## TASK OBJECTIVE
Give again only the lines from the line that holds "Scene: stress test" to the end of the data, inclusive, omitting all pictures.

## DATA PROVIDED
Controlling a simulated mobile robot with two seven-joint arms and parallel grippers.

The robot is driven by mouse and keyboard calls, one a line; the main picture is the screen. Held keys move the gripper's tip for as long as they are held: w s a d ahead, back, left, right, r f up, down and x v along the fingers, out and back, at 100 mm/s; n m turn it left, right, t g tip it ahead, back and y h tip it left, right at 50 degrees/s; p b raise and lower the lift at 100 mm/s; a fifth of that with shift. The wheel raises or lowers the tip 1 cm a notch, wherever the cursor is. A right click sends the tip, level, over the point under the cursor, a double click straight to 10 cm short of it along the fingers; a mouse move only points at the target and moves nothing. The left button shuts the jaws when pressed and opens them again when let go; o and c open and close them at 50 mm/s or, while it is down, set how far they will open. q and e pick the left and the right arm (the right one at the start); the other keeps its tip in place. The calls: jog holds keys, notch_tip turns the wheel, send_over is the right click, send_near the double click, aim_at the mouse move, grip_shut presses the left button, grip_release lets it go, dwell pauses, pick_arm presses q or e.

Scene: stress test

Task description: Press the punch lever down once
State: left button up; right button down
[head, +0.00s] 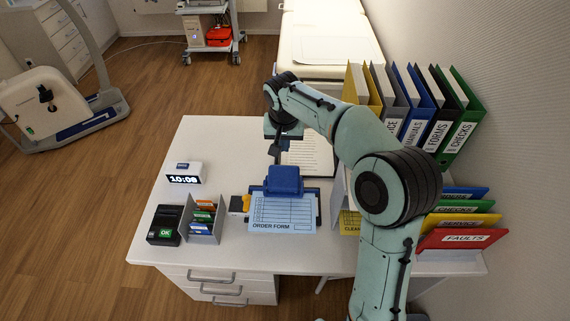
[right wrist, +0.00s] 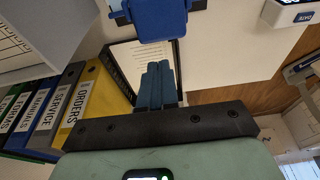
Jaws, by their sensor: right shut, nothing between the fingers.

## WORKED SOLUTION
Scene: stress test

Task description: Press the punch lever down once
State: left button up; right button down
[head, +0.00s] 
[right wrist, +0.00s] 
Jaws, by their sensor: right shut, nothing between the fingers.

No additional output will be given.